His top pick, corporate lawyer Zoe Baird, was found to have hired illegal immigrants from Peru to watch over her children and failed to pay employment taxes for them; a second choice, U.S. District Court Judge Kimba Wood, had also once employed an illegal alien to provide childcare.
Despite desperately needing to get his attorney general in place, Clinton tripled-down on his campaign promise, this time choosing the childless, unmarried Janet Reno to avoid another installment of Nannygate.
Reno was unanimously confirmed on March 11, 1993. Her tenure would be marked by numerous controversies, the most disturbing of which was her greenlighting the FBI’s raid and siege of the Waco compound of the Branch Davidian cult, the end result being the deaths of nearly 100 people, including 25 children.

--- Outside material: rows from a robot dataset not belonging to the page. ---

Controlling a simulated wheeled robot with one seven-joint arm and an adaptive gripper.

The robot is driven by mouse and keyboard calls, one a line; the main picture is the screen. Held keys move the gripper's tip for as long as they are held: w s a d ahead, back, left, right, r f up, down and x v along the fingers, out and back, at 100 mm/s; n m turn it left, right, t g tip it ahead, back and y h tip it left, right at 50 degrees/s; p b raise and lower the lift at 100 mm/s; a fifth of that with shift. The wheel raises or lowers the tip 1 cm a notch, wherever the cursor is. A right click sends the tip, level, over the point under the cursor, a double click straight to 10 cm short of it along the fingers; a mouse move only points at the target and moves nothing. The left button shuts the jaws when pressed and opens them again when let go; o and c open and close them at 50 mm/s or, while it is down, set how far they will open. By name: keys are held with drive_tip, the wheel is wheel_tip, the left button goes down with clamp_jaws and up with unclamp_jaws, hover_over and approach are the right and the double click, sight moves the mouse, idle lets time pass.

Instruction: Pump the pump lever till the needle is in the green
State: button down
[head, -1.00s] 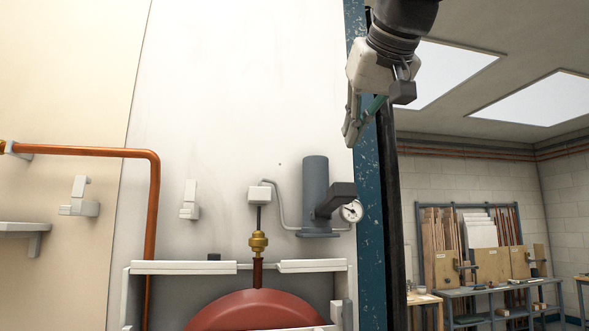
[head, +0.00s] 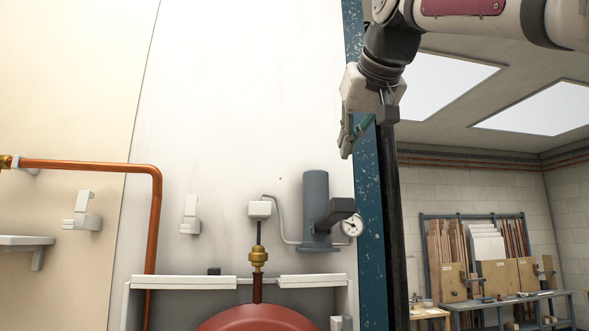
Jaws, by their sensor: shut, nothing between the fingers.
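A grey-blue pump cylinder (head: 316,203) stands upright on a small base against the white wall, in the lower middle of the head view. A dark lever (head: 336,212) sticks out from it toward the right front. A small round white gauge (head: 353,225) sits just right of the lever, partly covered by it; its needle is too small to read. My gripper (head: 347,150) is shut and empty. It points down in front of the blue post, above and slightly right of the lever in the picture, apart from it.
A thin grey pipe links the pump to a white box (head: 260,209) above a brass fitting (head: 258,257) and red tank (head: 258,318). A copper pipe (head: 156,220) runs at left. The blue post (head: 368,200) stands right of the gauge. The wall above the pump is bare.

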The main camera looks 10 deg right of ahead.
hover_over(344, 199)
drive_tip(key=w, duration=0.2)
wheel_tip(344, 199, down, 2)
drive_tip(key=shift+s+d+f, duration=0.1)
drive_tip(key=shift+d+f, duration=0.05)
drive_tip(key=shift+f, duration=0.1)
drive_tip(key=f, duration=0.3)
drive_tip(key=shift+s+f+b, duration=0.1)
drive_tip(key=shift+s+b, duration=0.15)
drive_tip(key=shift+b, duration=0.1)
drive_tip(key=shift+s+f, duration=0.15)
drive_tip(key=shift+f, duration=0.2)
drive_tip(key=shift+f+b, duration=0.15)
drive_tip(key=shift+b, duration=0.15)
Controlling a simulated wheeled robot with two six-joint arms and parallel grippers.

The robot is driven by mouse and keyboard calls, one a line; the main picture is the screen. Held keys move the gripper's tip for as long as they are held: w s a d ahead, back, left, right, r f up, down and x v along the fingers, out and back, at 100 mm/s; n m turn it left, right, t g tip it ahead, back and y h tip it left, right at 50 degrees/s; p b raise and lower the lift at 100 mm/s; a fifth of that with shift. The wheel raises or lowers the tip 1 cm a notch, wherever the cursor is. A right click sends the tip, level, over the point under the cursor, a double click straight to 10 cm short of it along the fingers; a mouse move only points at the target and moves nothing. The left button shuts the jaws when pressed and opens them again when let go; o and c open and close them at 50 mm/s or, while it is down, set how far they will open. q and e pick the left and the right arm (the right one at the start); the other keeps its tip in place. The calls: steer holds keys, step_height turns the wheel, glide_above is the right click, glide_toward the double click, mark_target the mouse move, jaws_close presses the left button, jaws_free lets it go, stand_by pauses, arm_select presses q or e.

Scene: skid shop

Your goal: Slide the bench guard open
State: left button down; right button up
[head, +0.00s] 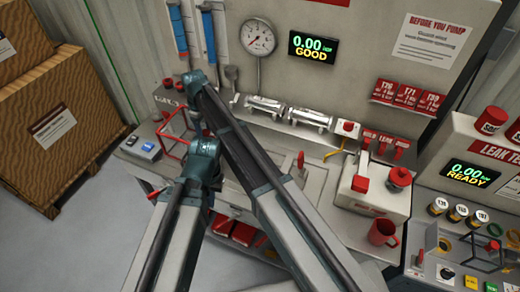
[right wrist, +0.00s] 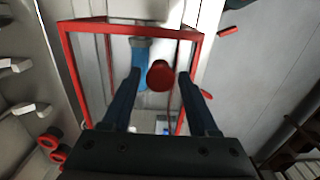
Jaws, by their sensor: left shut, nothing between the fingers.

Most recently, Joe Biden promised that if he had an opportunity to nominate a Supreme Court justice he would choose a black woman, vetting only candidates from that limited pool before putting U.S. District Court Judge Ketanji Brown Jackson on the bench in early 2022.
In the end, Reagan’s promise to appoint a female justice and the subsequent nomination of O’Connor helped propel the idea that what matters most is a person’s physical and immutable characteristics, like gender or skin color. And rather than being recognized as simply a different form of sexism and racism, this belief has become normalized and celebrated in today’s society as affirmative action and Diversity, Equity, and Inclusion (DEI).
No matter what it’s called, making hiring decisions based on a person’s race, gender, or skin color relegates merit, excellence, and character to the back of the bus and divides and harms our country.
It’s time to return to a merit-based system whereby the best qualified candidates are hired or nominated, and Americans, no matter their race, gender, or skin color, will once again believe that they can fairly compete and succeed based on their hard work, intellect, talent, initiative, and experience.